Write out nothing but the lines from the first line of the entries below through the line with "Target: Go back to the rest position"; no pictures go in.

> **Provided data**
____
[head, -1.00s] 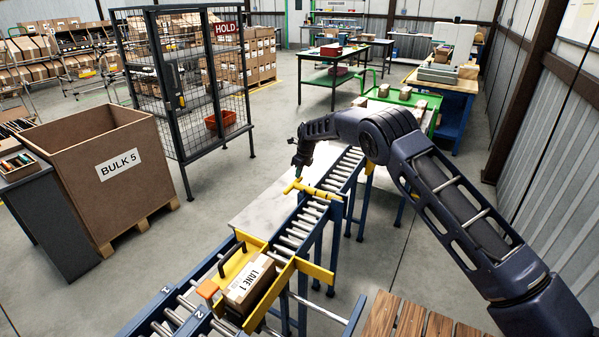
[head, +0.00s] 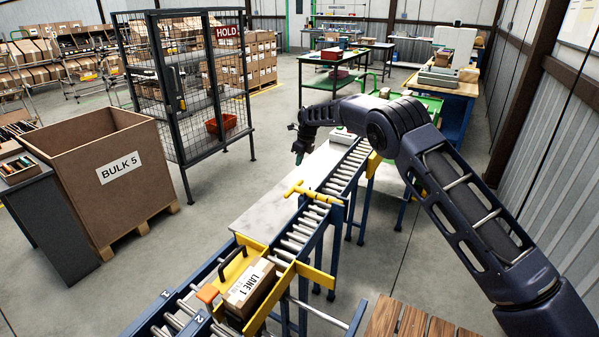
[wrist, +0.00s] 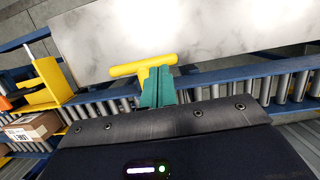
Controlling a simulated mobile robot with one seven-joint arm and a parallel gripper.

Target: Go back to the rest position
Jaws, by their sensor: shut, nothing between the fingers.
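My gripper (head: 299,157) hangs in the air above the light marble-like plate beside the roller conveyor. Its teal fingers also show in the wrist view (wrist: 157,88), together and with nothing between them. A yellow T-shaped handle (head: 312,193) stands at the conveyor below my gripper. It also shows behind the fingertips in the wrist view (wrist: 142,66), and the fingers look apart from it in the head view. My arm reaches in from the lower right, bent at the elbow.
A carton marked LANE 1 (head: 249,288) sits in a yellow frame (head: 316,272) on the rollers. A large BULK 5 box (head: 120,172) and a mesh HOLD cage (head: 205,90) stand at the left. A green table (head: 333,74) stands at the back.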

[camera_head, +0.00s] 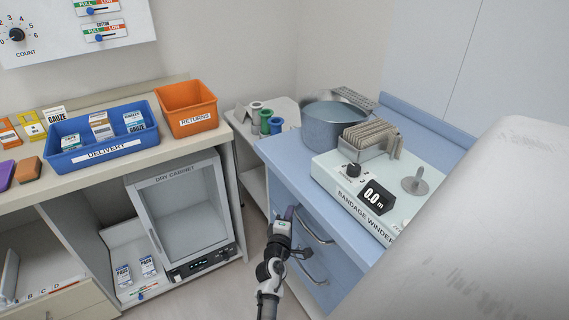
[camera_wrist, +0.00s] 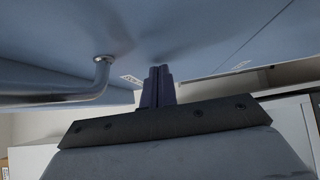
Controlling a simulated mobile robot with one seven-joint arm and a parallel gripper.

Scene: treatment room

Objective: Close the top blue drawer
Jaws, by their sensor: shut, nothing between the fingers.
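The top blue drawer (camera_head: 290,207) is at the upper front of the blue cabinet, with a curved metal handle (camera_head: 313,226). How far it stands out is hard to tell. My gripper (camera_head: 290,212) is at the left part of this drawer's front, left of the handle. In the wrist view the fingers (camera_wrist: 158,86) are together, with nothing between them, and point at a blue panel (camera_wrist: 200,35). They look close to it or touching; I cannot tell which. A metal handle (camera_wrist: 103,75) shows to their left. A lower drawer handle (camera_head: 308,268) is below.
A bandage winder (camera_head: 350,195) and a grey pot (camera_head: 335,125) stand on the blue cabinet top. A dry cabinet (camera_head: 185,215) is at the left under the counter. My pale arm fills the right foreground. Some floor is clear left of the gripper.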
____
> **Output of the task**
[head, -1.00s] 
[head, +0.00s] 
[wrist, +0.00s] 
Controlling a simulated mobile robot with one seven-joint arm and a parallel gripper.

Target: Go back to the rest position

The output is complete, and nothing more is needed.